*Request*. Set down exactly the lines that run from the line with "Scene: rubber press" to the end of the data, and nothing else.

*Material for this task*.
┌──
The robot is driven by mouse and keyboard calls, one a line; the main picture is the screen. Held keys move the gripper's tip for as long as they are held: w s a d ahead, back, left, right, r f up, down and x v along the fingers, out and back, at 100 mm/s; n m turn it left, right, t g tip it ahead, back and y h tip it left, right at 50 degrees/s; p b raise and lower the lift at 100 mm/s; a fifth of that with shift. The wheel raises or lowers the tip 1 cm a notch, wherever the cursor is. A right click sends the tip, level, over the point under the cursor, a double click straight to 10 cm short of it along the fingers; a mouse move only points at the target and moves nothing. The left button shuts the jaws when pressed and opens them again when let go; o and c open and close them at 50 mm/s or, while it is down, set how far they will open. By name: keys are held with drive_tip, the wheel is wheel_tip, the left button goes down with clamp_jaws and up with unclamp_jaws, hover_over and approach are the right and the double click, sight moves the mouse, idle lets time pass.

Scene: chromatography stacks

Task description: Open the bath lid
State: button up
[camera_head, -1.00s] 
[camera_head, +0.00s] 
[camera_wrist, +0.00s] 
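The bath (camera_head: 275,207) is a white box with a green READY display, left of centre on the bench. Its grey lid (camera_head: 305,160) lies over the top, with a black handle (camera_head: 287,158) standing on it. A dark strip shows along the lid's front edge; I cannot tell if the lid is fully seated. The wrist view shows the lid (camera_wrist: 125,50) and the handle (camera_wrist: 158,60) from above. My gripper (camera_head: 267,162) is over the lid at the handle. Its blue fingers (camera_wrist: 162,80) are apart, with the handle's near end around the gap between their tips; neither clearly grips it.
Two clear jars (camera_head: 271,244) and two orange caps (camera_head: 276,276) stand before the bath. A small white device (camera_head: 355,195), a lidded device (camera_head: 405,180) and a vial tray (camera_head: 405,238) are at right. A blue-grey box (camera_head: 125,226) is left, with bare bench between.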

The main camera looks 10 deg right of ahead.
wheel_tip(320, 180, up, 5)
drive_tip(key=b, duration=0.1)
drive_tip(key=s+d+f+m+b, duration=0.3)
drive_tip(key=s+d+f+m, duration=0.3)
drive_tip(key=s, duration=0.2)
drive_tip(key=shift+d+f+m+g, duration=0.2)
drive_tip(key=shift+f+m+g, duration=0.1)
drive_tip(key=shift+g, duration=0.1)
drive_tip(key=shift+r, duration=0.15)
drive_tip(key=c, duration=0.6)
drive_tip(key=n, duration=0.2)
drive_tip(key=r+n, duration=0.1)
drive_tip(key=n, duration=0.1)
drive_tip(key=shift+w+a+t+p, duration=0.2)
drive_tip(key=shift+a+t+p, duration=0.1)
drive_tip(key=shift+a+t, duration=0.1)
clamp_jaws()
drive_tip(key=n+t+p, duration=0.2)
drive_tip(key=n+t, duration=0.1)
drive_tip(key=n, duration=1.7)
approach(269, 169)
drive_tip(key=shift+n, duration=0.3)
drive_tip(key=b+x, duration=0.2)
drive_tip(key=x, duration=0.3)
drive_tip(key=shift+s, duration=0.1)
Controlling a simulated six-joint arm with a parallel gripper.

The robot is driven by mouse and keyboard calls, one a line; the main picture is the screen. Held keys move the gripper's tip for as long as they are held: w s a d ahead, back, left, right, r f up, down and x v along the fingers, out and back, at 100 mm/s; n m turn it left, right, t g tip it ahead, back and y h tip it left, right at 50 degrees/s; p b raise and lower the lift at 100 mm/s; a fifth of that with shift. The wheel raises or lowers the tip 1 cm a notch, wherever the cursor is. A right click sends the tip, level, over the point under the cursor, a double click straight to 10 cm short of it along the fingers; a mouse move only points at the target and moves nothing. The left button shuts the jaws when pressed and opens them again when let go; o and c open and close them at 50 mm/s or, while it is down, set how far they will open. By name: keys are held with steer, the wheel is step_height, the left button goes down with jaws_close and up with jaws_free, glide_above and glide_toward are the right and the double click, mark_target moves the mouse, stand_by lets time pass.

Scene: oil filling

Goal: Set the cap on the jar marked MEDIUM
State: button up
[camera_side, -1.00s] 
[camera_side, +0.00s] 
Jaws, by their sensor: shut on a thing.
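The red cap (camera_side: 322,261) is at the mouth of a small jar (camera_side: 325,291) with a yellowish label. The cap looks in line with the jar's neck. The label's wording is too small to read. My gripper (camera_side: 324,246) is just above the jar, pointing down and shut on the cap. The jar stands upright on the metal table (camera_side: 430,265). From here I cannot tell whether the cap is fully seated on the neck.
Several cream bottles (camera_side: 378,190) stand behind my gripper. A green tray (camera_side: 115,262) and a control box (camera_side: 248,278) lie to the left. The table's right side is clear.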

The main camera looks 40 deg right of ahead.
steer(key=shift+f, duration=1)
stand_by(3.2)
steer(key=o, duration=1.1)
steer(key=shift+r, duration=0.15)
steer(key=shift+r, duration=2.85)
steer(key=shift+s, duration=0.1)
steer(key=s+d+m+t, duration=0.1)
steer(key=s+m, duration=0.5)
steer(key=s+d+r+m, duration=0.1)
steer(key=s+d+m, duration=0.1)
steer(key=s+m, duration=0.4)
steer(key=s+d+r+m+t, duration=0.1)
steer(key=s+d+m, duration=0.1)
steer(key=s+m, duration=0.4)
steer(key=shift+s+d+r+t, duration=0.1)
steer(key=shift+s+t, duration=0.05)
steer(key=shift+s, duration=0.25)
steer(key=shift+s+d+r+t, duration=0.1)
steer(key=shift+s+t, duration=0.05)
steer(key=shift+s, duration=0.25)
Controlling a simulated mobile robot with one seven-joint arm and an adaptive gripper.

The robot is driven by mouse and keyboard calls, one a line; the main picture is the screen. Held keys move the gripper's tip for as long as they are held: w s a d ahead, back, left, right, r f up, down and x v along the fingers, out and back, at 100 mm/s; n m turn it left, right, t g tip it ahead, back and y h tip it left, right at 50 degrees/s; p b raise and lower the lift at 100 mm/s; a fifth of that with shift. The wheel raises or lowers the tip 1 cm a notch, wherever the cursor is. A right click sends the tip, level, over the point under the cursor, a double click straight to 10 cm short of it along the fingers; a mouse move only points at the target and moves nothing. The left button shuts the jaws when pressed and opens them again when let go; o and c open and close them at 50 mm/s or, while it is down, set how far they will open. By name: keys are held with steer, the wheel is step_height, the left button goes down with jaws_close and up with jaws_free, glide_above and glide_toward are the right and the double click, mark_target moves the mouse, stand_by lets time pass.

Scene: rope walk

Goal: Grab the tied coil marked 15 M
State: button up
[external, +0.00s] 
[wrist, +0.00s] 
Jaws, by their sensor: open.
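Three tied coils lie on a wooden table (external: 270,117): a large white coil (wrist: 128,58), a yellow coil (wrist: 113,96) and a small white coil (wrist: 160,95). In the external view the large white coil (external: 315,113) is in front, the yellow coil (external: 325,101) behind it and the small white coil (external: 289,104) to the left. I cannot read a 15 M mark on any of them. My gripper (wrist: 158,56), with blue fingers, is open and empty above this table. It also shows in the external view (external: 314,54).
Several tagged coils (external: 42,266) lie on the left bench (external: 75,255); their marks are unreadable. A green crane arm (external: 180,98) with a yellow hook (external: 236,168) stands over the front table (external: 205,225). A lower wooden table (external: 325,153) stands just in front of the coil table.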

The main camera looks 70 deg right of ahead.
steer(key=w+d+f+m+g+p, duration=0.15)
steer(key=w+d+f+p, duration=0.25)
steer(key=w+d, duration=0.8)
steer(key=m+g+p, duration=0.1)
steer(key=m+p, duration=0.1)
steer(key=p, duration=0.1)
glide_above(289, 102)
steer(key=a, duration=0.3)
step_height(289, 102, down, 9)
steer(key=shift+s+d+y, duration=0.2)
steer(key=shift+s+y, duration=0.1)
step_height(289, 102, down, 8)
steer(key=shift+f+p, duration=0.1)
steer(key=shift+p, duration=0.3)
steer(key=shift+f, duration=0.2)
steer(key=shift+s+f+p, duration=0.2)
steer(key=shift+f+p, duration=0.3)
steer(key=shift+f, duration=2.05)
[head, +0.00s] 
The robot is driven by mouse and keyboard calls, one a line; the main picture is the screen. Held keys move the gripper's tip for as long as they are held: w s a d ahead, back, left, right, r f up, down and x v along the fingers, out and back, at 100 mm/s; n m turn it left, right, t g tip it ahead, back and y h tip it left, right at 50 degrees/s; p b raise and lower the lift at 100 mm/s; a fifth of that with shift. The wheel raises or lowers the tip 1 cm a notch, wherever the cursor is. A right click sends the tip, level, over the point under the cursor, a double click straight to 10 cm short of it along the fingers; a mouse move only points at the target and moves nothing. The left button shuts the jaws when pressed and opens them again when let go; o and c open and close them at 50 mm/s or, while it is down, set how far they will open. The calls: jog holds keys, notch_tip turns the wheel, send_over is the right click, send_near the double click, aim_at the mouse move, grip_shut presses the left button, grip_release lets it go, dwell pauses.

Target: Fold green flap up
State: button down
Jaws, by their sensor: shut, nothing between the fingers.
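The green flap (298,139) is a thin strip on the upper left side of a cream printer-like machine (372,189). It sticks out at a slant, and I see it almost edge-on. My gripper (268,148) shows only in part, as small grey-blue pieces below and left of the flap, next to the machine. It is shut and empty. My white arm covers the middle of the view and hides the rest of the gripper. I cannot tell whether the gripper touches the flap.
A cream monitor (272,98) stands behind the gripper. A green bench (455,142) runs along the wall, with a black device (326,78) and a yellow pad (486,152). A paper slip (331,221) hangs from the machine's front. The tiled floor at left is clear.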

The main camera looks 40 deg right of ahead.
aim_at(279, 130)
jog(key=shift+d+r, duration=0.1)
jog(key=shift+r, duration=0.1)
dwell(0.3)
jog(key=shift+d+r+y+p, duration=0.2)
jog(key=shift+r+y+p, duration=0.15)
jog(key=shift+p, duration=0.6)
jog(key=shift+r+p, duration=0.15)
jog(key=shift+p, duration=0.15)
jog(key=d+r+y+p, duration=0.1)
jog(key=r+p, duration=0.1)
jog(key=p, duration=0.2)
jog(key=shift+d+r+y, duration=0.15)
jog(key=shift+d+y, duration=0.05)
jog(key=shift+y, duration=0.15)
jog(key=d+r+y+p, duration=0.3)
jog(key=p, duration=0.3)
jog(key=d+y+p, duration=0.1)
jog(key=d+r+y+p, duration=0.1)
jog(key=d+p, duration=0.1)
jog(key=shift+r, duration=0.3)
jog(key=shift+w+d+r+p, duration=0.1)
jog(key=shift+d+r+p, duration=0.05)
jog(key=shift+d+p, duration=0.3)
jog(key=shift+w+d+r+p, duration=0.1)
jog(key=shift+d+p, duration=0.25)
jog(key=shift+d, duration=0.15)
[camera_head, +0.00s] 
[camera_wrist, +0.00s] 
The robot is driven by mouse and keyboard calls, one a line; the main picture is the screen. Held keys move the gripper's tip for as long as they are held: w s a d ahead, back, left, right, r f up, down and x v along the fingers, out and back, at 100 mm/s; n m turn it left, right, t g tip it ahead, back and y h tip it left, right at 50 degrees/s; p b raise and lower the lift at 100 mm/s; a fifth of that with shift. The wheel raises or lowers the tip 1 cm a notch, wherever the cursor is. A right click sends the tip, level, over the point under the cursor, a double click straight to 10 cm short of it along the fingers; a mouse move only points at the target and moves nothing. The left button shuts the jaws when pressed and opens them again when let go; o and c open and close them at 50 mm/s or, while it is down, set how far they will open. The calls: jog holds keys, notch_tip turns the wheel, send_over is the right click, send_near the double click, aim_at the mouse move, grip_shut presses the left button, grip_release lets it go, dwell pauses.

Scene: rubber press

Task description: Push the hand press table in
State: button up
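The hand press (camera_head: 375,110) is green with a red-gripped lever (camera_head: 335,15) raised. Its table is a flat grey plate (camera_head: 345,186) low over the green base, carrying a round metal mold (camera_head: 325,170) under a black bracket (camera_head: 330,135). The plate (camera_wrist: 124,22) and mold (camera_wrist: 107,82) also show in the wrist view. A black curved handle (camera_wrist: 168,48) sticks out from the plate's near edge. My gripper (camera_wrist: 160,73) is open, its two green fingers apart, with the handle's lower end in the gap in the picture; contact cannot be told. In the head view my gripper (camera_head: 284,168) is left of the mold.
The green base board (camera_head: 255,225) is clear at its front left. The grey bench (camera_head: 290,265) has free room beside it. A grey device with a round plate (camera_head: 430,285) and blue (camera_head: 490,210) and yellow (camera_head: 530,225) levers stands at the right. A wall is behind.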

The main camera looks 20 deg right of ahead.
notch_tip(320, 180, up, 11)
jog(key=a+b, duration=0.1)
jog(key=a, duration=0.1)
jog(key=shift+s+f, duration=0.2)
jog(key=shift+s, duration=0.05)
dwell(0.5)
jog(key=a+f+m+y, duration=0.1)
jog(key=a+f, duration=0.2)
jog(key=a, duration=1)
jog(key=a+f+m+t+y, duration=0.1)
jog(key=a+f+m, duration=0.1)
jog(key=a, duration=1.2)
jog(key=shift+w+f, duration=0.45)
└──
*Full solution*.
Scene: rubber press

Task description: Push the hand press table in
State: button up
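The hand press (camera_head: 375,110) is green with a red-gripped lever (camera_head: 335,15) raised. Its table is a flat grey plate (camera_head: 345,186) low over the green base, carrying a round metal mold (camera_head: 325,170) under a black bracket (camera_head: 330,135). The plate (camera_wrist: 124,22) and mold (camera_wrist: 107,82) also show in the wrist view. A black curved handle (camera_wrist: 168,48) sticks out from the plate's near edge. My gripper (camera_wrist: 160,73) is open, its two green fingers apart, with the handle's lower end in the gap in the picture; contact cannot be told. In the head view my gripper (camera_head: 284,168) is left of the mold.
The green base board (camera_head: 255,225) is clear at its front left. The grey bench (camera_head: 290,265) has free room beside it. A grey device with a round plate (camera_head: 430,285) and blue (camera_head: 490,210) and yellow (camera_head: 530,225) levers stands at the right. A wall is behind.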

The main camera looks 20 deg right of ahead.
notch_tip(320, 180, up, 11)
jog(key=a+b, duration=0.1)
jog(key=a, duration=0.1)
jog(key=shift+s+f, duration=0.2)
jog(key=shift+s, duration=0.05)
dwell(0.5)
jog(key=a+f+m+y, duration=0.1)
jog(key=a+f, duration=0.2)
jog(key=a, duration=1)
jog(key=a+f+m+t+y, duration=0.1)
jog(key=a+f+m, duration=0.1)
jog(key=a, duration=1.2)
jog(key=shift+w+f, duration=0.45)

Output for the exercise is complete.